Вот этими статьями и подобными им книгами и хотел названный выше Рубановский «просветить» молодого Аксакова, готовясь завербовать его в масоны. Любившему «все ясное, прозрачное, легко и свободно понимаемое», по его собственным словам, Аксакову претила сама тарабарщина мистической масонской премудрости, ее умственная казуистика. Молодой человек вступал в спор с Рубановским, задавал вопросы, на которые так и не получал вразумительных ответов, разбирая строку за строкой, доказывал просто отсутствие смысла в них. Мартинист в ответ только злобно и иронично улыбался и совсем вышел из себя, когда его молодой собеседник посмел назвать верхом бессмыслицы прочитанное им место из статьи самого Лабзина: «Премудрость божия обрела единственный способ к разрешению трудности в поднятии павшего. Явилась существовавшая всегда умственно между сими двумя линиями ипотенуза, произвела свой квадрат и заключила в оном полное действие и правосудия, и любви божеской». Любопытная черта масонского «стиля»: используются широко распространенные в богословии определения: «премудрость божия», «правосудия и любви божеской», хотя суть рассуждения — совершенно механическая, даже не духовно-нравственная (но только не религиозная). Такая наукообразность рассчитана на одурачивание, на гипнотическое действие «новизны». И эта «новизна», как чума, способна стать заразительной, повреждая даже и сильные умы. Противоядием здесь может быть только умение «смотреть в корень». Это, кстати, и спасло молодого Аксакова, увидевшего ясно, прямо и просто, что прочитанные им масонские «темные книги» — вовсе не «душеспасительные, а вредные».

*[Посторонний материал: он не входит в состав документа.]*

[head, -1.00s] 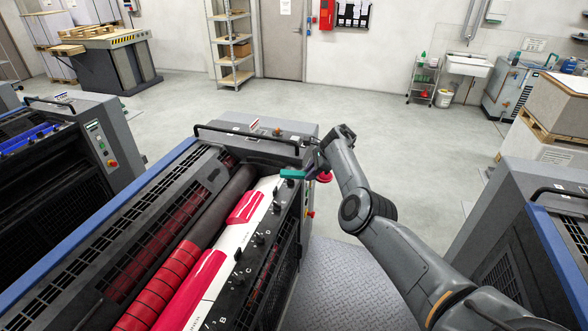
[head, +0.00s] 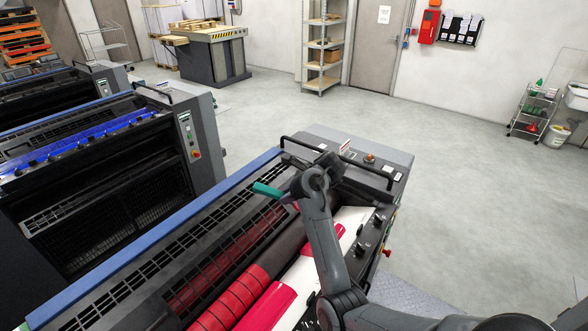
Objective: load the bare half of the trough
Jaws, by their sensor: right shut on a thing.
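The ink trough (head: 350,217) runs along the press beside a dark roller, partly covered by my right arm. Its near part holds magenta ink (head: 268,303); white surface shows at its far part. My right gripper (head: 291,193) is over the far end of the press, above the rollers, mostly hidden by my wrist. It is shut on a tool with a teal handle (head: 267,189), which sticks out to the left. The tool's other end is hidden behind my arm, so I cannot tell whether it carries ink. My left gripper is out of view.
Black ink keys (head: 368,236) line the trough's right side. A black rail (head: 338,160) crosses the far end of the press. A slotted guard (head: 225,255) lies left of the rollers. Another press (head: 100,165) with blue ink stands to the left. Open floor lies beyond and right.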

Наконец произошла встреча и с самим «великим братом». За любезностью и остроумием чувствовались в Лабзине властолюбие, привычка повелевать людьми. Но юноша не был обольщен ни его обходительностью, ни умом, ни орлиным взглядом черных глаз, велась игра по заманиванию в ловушку нового прозелита, и это было ясно Аксакову. Как это не похоже на те знакомства, о которых говорилось выше: там при всей значительности лиц молодому человеку было легко и свободно, его покоряла их искренняя приветливость, добродушие, прямой и честный смысл был в их словах. А здесь какая-то кабалистика ума, двусмысленность даже в бытовых разговорах. И совсем поразило гостя то, что он увидел на устроенном Лабзиным домашнем спектакле. Лабзин предупредил его, что лучший молодой актер будет невыгоден в роли, ибо сегодня он получил письмо, что у него умер отец. Говорил все это «великий брат» со спокойным и даже веселым видом. Аксаков был потрясен: как! У человека такое горе, умер отец, а его как ни в чем не бывало заставляют играть на театре! Значит, велика власть Лабзина, если этот несчастный не смеет ослушаться его приказания и должен играть роль любовника в то время, как на душе у него камень.
После спектакля, когда все собрались в гостиной, Лабзин велел тому же молодому человеку, подавленному смертью отца, прочитать монолог из пьесы: «Да прочти на славу!» Тот попытался было сказать, что он не в состоянии теперь читать, что он «не в духе», но его хозяин с таким выразительным презрением произнес: «Ну что тут за духи! Прочтите!» — что тут же и началось чтение, В заключение «великий брат» назвал чтеца, которому с трудом давалась декламация, мокрой курицей. Он не отпустил его с ужина, когда тот хотел отпроситься; когда запели гимн — грозно заставлял его громче петь, стуча рукояткой столового ножа по столу. Аксакову стало не только тяжело, но и страшно на этом сборище, напомнившем ему тайные ритуальные судилища. В Лабзине, этом «великом брате», было столько бесчеловечности, садизма, что невольно мог возникнуть повод для раздумья: что же сулит возможное торжество масонского учения, какое «всемирное братство»? И вместе с тем до какого же духовного рабства может дойти человек, подчиняя себя воле лабзиных?